Manipulation episode records:
***

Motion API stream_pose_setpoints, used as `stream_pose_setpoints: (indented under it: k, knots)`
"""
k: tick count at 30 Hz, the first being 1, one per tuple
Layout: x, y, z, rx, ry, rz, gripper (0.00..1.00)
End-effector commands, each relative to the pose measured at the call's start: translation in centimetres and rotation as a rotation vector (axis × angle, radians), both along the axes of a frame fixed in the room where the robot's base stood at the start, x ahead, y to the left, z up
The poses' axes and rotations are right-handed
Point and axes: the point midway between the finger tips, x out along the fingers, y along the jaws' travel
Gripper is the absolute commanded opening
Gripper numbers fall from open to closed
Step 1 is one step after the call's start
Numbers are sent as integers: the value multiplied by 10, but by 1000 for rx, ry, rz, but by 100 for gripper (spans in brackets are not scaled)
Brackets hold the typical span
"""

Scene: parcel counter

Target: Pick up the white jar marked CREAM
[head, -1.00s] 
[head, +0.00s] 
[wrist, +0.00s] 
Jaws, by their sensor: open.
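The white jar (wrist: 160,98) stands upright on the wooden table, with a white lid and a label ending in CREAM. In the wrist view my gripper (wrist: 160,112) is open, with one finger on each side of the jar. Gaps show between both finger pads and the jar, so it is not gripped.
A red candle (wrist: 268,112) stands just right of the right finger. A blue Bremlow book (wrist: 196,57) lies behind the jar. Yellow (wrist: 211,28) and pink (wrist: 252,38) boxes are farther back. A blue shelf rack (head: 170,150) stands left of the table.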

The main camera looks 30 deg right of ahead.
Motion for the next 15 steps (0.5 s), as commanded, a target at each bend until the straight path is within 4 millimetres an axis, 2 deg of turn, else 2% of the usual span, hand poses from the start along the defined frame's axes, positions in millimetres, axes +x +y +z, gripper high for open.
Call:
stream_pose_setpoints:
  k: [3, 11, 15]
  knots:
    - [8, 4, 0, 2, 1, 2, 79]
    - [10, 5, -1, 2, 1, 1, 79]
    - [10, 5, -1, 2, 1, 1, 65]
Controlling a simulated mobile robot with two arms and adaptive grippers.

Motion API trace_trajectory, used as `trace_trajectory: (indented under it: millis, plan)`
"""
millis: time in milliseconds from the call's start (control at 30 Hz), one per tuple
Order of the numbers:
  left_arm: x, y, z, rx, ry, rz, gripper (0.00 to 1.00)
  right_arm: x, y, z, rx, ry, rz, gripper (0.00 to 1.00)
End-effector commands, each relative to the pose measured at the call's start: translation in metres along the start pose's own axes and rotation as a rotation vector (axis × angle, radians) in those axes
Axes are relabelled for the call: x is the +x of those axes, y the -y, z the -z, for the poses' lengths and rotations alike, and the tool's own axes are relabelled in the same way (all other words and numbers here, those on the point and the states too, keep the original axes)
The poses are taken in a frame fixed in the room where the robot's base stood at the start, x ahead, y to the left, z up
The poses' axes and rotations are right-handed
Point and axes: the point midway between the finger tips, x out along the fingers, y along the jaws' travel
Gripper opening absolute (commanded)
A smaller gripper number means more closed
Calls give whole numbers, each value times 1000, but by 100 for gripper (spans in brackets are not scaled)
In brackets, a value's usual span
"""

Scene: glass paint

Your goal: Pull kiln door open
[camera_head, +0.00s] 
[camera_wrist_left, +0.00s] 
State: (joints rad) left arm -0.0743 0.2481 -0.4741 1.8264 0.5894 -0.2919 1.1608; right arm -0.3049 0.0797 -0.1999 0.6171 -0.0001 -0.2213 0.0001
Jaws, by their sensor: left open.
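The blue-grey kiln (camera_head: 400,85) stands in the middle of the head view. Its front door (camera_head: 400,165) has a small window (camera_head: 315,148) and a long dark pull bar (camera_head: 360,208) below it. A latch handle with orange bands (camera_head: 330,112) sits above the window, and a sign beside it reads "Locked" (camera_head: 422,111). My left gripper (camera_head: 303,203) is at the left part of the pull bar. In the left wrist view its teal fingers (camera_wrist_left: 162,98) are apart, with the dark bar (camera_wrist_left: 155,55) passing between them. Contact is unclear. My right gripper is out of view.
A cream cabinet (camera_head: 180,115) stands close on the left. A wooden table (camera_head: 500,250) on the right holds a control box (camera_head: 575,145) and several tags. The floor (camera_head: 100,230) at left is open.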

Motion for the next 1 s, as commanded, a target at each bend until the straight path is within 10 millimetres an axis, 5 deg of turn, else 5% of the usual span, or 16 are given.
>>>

***

Goal ▸ From the entries above, collect every line with the string "robot" in it.

Correct output ▸
End-effector commands, each relative to the pose measured at the call's start: translation in centimetres and rotation as a rotation vector (axis × angle, radians), both along the axes of a frame fixed in the room where the robot's base stood at the start, x ahead, y to the left, z up
Controlling a simulated mobile robot with two arms and adaptive grippers.
The poses are taken in a frame fixed in the room where the robot's base stood at the start, x ahead, y to the left, z up

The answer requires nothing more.